●「強さとエンパシーを兼ね備えたリーダー」しか残れない
西川 日本人のトップ層にも、リーダーとしての強さとエンパシーの両方を兼ね備えた人間が必要だと思います。ある状態を見れば、そういう人間が揃っている。たとえば日産ぐらいの規模でいうと、10人ぐらいそういう人がいる。その10人の予備軍がまた20人ぐらいいるという状態だと、かなり強いと思います。そういう状況をつくり出していくことが一番大事なのかと思うのです。
そこから見ると、いわゆる日本人以外のマネージャーのなかで、エンパシーを持った人がちゃんと来てくれるかというと、これはなかなか難しい。初期のゴーン・チームとして、そう大勢ではありませんが、ルノーから人が来ました。彼らはいろいろなレベルで仕事をしていったのですが、そのなかで専門性とリーダーとしての強さに加えてエンパシーがない人たちは、なかなか最後まで日産のなかに定着しなかったです。
逆にいうと2005年以降の後半は、そのために淘汰されていった。

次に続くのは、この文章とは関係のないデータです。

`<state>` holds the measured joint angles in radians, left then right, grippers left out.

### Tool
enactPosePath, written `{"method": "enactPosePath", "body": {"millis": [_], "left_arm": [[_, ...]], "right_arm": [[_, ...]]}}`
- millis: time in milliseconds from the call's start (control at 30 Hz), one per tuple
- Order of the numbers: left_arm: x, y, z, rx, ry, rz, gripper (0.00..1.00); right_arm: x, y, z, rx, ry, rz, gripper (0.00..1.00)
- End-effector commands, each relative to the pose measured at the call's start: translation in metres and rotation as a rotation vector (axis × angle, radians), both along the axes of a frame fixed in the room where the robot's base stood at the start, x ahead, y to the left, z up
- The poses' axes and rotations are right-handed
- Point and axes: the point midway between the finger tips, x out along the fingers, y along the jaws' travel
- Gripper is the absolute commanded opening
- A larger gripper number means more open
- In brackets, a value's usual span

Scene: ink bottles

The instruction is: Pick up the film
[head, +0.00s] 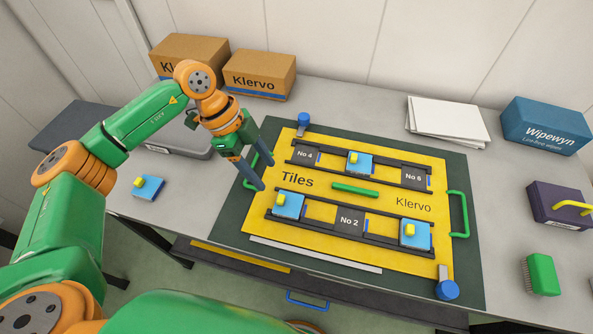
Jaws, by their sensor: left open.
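I cannot tell any thing here as a film for certain. A yellow sheet (330,258) marked "Tiles" and "Klervo" lies flat on a dark green board (466,278) with green side handles. It bears two dark racks with slots, several of them filled by blue blocks with yellow knobs, such as one block (289,205). A green bar (354,189) sits in its middle. My left gripper (265,173) is open and empty at the board's left edge, its fingers by the left handle, which they partly hide. Contact is not clear. My right gripper is out of view.
A loose blue block (148,188) lies on the table at left. Two cardboard boxes (260,74) and a grey case stand behind my left arm. White sheets (447,121), a blue Wipewyn box (545,126), a purple block (560,206) and a green brush (542,274) lie at right.

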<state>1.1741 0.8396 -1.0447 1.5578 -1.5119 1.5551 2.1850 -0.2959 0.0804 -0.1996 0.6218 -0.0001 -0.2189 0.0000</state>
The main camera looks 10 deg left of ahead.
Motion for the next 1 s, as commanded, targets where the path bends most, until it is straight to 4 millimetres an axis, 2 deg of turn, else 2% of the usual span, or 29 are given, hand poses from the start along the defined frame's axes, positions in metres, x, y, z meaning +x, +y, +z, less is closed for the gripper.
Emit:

ルノーから来た人のなかでもピカイチのリーダーのクラス、リーダーとしての資質もあるし、かつエンパシーもある人が残った。そういう人たちがいるから安定したということです。
そういう経緯で、日本人のなかで同様のリーダー層が出てくるのはちょっと遅れたのですが、今、それが来ていると思いますね。私たちの下の世代のボリュームはあまり多くないですが、そのなかで、社長を含めた今のリーダーの世代たちは、そういうかたちで育ってきた人間として、今引き継いでやっているわけです。それがだんだん40代、30代と若くなるにつれ、今言われたようなフォーメーションを取りやすくなっているということかと思います。
●ゴーン事件の「不正」と「マネジメントの行き詰まり」
西川 そういう状態のなかで、なぜゴーン氏自身がああいう不正を働いたか。少なくとも一部、刑事事件に発展するような不正があったことは間違いないですね。ですから、これはこれで正さなくてはいけないし、その部分に関しては会社としてガバナンスのあり方や監視システムを変えなくてはいけない。私はその通りだと思います。それはやらなくてはいけません。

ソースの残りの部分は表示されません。